If the hazard causing the injury was reasonably within the control of the casino or hotel, the injury is more likely to form the basis of a claim of negligence. For example, if the cause of a slip and fall injury was a water puddle or broken floor tile that the hotel or casino knew about, or should have reasonably discovered, the injury could form the basis of a negligence claim. On the other hand, if the hazard was hidden or if the hotel or casino had inadequate time to reasonably discover the hazard, the injury might be just an unfortunate accident rather than a case of negligence.
WHEN DID THE ACCIDENT OCCUR?
In Nevada, personal injury claims must be filed within two years of the injury. This is referred to as a statute of limitations and it limits the time period for an injured party to file a negligence claim against a hotel or casino.
WHERE DID THE ACCIDENT OCCUR?
Many casinos now lease space within the casino property to other businesses. Accidents that occur in shops, restaurants, movie theaters, bowling alleys, and other locations inside a casino that are leased by other businesses may be the responsibility of the leasing business rather than the hotel or casino. Moreover, some of these venues may require the customer to explicitly or implicitly assume some of the risk of injury that may occur in their venue. For example, an ice skating rink inside a casino may post a disclaimer that the rink operator is not responsible for ordinary and foreseeable injuries that may occur while ice skating.

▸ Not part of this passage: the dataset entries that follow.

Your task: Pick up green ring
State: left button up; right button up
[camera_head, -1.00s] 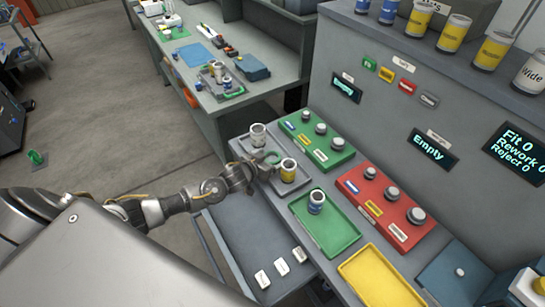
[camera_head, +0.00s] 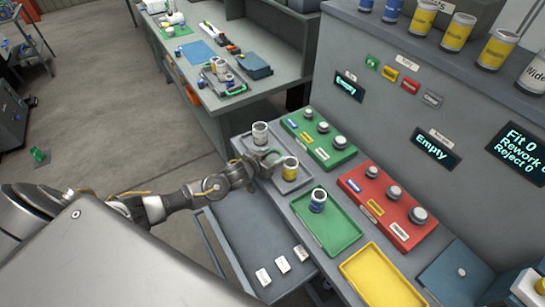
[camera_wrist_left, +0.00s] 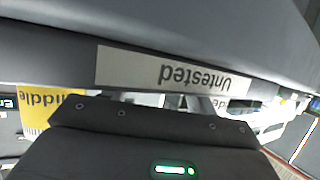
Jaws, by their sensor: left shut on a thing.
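My left gripper (camera_head: 262,162) reaches in from the left over the grey tray (camera_head: 298,183) at the near left of the bench. It is shut on a small curved greenish-grey piece, which looks like the green ring (camera_head: 273,155); much of it is hidden by the fingers. The piece lies between a white can (camera_head: 260,134) and a yellow can (camera_head: 290,168). My right gripper is out of view.
A green button panel (camera_head: 318,138) and a red button panel (camera_head: 388,206) stand behind. A green tray (camera_head: 335,235) holding a blue-and-white can (camera_head: 318,200) and a yellow tray (camera_head: 385,280) lie to the right. An open drawer (camera_head: 250,235) with white labelled blocks is below.

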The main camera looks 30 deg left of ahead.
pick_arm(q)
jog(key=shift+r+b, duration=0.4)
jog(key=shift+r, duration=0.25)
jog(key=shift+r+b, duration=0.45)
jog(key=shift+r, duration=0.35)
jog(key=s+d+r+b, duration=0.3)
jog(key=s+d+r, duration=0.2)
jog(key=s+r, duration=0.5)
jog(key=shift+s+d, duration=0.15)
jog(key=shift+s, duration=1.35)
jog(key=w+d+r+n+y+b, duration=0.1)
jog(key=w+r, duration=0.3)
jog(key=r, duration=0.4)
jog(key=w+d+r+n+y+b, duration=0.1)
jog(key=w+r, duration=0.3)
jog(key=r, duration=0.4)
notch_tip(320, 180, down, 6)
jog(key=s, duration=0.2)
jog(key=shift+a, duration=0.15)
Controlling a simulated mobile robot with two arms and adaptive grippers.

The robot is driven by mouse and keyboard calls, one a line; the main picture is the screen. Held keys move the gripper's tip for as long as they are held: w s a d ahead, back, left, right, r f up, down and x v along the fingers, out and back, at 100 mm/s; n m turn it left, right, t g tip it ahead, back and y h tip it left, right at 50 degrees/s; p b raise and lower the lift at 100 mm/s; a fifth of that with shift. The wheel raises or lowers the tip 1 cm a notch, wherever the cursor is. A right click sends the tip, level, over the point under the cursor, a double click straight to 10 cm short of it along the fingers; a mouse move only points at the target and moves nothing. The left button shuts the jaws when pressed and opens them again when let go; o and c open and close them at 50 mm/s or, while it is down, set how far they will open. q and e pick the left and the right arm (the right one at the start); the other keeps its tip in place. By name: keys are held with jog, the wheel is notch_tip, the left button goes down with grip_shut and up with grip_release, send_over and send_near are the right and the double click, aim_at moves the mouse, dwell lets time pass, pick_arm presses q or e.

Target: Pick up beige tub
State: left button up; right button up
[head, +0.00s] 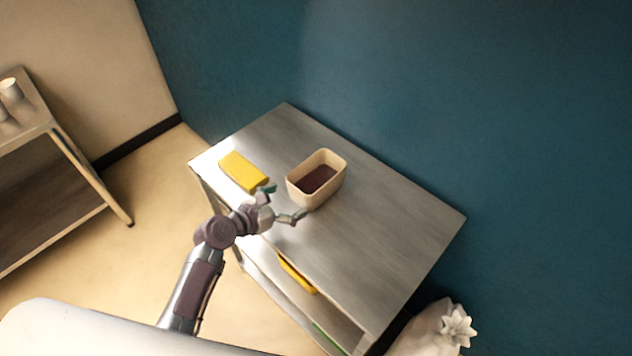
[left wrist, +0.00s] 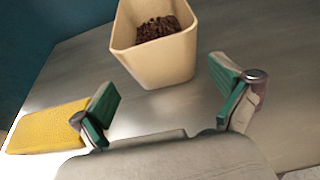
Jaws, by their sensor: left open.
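The beige tub (head: 304,194) stands upright on the metal table and holds dark beans (head: 316,179). In the left wrist view the tub (left wrist: 153,66) is straight ahead of the fingers, with the dark beans (left wrist: 157,27) inside it. My left gripper (head: 282,203) is open and empty, at the near side of the tub. Its green-padded fingers are spread wide in the left wrist view (left wrist: 165,105), and the tub is beyond the fingertips, not between them. My right gripper is not in view.
A yellow block (head: 243,171) lies on the metal table (head: 370,235) left of the tub; it also shows in the left wrist view (left wrist: 45,128), close to the left finger. The tabletop right of the tub is clear. A blue wall (head: 420,90) stands behind.

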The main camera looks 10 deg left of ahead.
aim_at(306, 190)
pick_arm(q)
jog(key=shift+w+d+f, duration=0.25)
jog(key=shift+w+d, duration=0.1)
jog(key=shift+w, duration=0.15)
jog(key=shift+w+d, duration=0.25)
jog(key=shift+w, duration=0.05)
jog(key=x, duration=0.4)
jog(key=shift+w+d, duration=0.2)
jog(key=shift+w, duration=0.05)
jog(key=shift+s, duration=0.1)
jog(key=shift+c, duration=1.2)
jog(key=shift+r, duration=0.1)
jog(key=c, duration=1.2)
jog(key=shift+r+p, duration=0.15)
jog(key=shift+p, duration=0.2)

HOW DID THE ACCIDENT OCCUR?
If the proximate cause (a legal term for an event that logically contributed to the injury) was a failure of the hotel or casino to act in a reasonably prudent manner, then the injury might be the subject of a claim of negligence. However, an injury caused by something else, such as the inattention of the customer or the actions of another customer, may have been just an unfortunate accident. In some cases, an injury may have multiple causes. In those cases, the customer's comparative fault in causing his or her own injury may reduce the amount of damages the customer can collect for any negligence on the part of the hotel or casino that also contributed to the customer's injury.
Negligence is a nuanced legal concept. However, being prepared to speak with a lawyer, by knowing the who, why, when, where, and how surrounding the injury, will help the lawyer determine the options available and whether a negligence claim is one of those options.